Without changing a character, return the entries, but not the images they hold.

----------------

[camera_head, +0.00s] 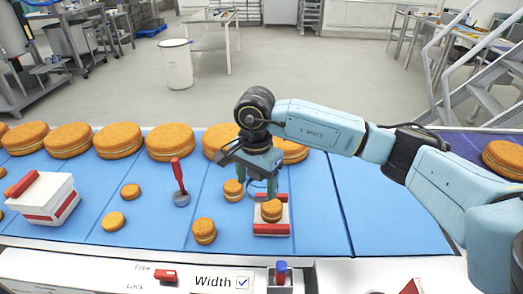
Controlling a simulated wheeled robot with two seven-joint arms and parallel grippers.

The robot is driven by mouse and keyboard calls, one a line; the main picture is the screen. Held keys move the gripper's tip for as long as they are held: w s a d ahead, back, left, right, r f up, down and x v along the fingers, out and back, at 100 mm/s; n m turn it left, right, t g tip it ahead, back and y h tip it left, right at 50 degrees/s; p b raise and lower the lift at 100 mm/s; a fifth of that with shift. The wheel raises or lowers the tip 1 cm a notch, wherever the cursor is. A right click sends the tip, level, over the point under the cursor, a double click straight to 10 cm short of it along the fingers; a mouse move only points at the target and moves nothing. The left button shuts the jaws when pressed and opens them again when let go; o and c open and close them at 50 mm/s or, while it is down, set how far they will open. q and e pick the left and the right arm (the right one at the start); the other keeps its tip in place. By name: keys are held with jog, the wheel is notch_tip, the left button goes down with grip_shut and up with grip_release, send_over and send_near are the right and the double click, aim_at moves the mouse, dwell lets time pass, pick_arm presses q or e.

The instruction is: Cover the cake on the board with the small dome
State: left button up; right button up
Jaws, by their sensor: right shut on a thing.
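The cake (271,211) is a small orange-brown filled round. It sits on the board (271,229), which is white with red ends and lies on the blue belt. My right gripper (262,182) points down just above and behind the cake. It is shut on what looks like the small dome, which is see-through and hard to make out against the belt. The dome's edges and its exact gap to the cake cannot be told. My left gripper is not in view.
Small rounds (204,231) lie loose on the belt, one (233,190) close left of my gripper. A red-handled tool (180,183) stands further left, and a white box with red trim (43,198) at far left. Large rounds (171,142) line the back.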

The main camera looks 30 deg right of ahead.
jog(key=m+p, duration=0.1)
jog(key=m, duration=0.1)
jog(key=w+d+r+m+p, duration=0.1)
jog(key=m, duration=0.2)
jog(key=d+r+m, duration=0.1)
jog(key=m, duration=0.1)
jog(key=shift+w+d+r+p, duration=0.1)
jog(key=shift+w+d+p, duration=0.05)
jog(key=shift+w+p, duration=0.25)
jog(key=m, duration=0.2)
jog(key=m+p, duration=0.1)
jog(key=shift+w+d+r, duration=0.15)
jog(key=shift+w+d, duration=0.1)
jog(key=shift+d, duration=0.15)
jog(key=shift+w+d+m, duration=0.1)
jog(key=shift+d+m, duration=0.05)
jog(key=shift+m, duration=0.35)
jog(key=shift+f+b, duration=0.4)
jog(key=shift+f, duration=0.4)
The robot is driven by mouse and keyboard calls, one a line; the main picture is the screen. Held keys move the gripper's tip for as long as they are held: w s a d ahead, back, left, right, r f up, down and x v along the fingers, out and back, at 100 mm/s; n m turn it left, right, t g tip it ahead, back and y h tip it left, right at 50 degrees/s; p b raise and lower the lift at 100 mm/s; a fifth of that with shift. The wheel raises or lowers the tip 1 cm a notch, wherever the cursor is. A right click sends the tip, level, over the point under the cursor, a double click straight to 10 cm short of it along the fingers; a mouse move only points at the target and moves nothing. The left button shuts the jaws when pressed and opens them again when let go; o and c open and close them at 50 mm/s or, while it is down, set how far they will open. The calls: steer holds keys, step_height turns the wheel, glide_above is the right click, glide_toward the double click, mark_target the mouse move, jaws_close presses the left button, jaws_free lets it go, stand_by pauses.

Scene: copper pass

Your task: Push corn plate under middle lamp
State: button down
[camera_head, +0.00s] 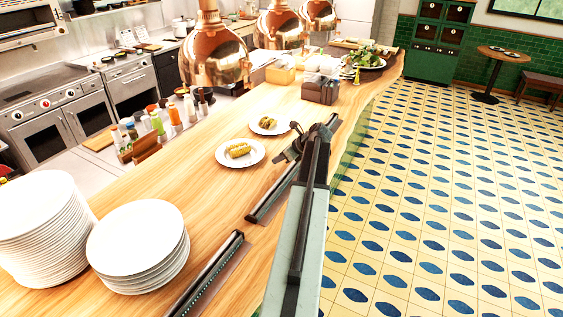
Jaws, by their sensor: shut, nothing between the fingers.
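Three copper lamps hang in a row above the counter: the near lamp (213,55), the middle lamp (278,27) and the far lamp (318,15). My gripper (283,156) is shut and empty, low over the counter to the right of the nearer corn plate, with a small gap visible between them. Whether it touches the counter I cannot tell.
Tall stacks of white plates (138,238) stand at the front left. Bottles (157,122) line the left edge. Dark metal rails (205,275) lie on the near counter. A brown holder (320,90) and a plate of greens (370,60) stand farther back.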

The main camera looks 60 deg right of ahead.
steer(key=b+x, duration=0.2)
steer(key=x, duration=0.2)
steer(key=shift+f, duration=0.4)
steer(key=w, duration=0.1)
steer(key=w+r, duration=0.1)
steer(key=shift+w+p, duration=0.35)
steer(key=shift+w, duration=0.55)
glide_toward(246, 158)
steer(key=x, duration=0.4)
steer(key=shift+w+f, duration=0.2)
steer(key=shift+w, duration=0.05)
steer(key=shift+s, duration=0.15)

----------------

**TASK OUTPUT**
[camera_head, +0.00s] 
Controlling a simulated wheeled robot with two seven-joint arms and parallel grippers.

The robot is driven by mouse and keyboard calls, one a line; the main picture is the screen. Held keys move the gripper's tip for as long as they are held: w s a d ahead, back, left, right, r f up, down and x v along the fingers, out and back, at 100 mm/s; n m turn it left, right, t g tip it ahead, back and y h tip it left, right at 50 degrees/s; p b raise and lower the lift at 100 mm/s; a fifth of that with shift. The wheel raises or lowers the tip 1 cm a notch, wherever the cursor is. A right click sends the tip, level, over the point under the cursor, a double click straight to 10 cm short of it along the fingers; a mouse move only points at the target and moves nothing. The left button shuts the jaws when pressed and opens them again when let go; o and c open and close them at 50 mm/s or, while it is down, set how far they will open. q and e pick the left and the right arm (the right one at the start); the other keeps its tip in place. By name: keys are held with jog, the wheel is notch_tip, the left button goes down with grip_shut and up with grip_release, send_over and send_near are the right and the double click, aim_at moves the mouse, dwell lets time pass, pick_arm presses q or e.

The instruction is: Cover the cake on the board with the small dome
State: left button up; right button up
Jaws, by their sensor: right shut on a thing.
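The cake (271,211) is a small orange-brown filled round. It sits on the board (271,229), which is white with red ends and lies on the blue belt. My right gripper (262,182) points down just above and behind the cake. It is shut on what looks like the small dome, which is see-through and hard to make out against the belt. The dome's edges and its exact gap to the cake cannot be told. My left gripper is not in view.
Small rounds (204,231) lie loose on the belt, one (233,190) close left of my gripper. A red-handled tool (180,183) stands further left, and a white box with red trim (43,198) at far left. Large rounds (171,142) line the back.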

The main camera looks 30 deg right of ahead.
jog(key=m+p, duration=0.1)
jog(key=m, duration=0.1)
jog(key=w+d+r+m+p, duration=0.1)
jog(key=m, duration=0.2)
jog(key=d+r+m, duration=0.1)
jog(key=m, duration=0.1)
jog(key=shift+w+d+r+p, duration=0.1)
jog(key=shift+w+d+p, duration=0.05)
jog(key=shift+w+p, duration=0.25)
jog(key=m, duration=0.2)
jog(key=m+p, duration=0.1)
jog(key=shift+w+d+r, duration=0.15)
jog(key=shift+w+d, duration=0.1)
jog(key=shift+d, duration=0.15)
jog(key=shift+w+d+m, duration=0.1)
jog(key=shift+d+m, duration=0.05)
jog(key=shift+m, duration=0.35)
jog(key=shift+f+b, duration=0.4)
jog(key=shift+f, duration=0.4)
The robot is driven by mouse and keyboard calls, one a line; the main picture is the screen. Held keys move the gripper's tip for as long as they are held: w s a d ahead, back, left, right, r f up, down and x v along the fingers, out and back, at 100 mm/s; n m turn it left, right, t g tip it ahead, back and y h tip it left, right at 50 degrees/s; p b raise and lower the lift at 100 mm/s; a fifth of that with shift. The wheel raises or lowers the tip 1 cm a notch, wherever the cursor is. A right click sends the tip, level, over the point under the cursor, a double click straight to 10 cm short of it along the fingers; a mouse move only points at the target and moves nothing. The left button shuts the jaws when pressed and opens them again when let go; o and c open and close them at 50 mm/s or, while it is down, set how far they will open. The calls: steer holds keys, step_height turns the wheel, glide_above is the right click, glide_toward the double click, mark_target the mouse move, jaws_close presses the left button, jaws_free lets it go, stand_by pauses.

Scene: copper pass

Your task: Push corn plate under middle lamp
State: button down
[camera_head, +0.00s] 
Jaws, by their sensor: shut, nothing between the fingers.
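Three copper lamps hang in a row above the counter: the near lamp (213,55), the middle lamp (278,27) and the far lamp (318,15). My gripper (283,156) is shut and empty, low over the counter to the right of the nearer corn plate, with a small gap visible between them. Whether it touches the counter I cannot tell.
Tall stacks of white plates (138,238) stand at the front left. Bottles (157,122) line the left edge. Dark metal rails (205,275) lie on the near counter. A brown holder (320,90) and a plate of greens (370,60) stand farther back.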

The main camera looks 60 deg right of ahead.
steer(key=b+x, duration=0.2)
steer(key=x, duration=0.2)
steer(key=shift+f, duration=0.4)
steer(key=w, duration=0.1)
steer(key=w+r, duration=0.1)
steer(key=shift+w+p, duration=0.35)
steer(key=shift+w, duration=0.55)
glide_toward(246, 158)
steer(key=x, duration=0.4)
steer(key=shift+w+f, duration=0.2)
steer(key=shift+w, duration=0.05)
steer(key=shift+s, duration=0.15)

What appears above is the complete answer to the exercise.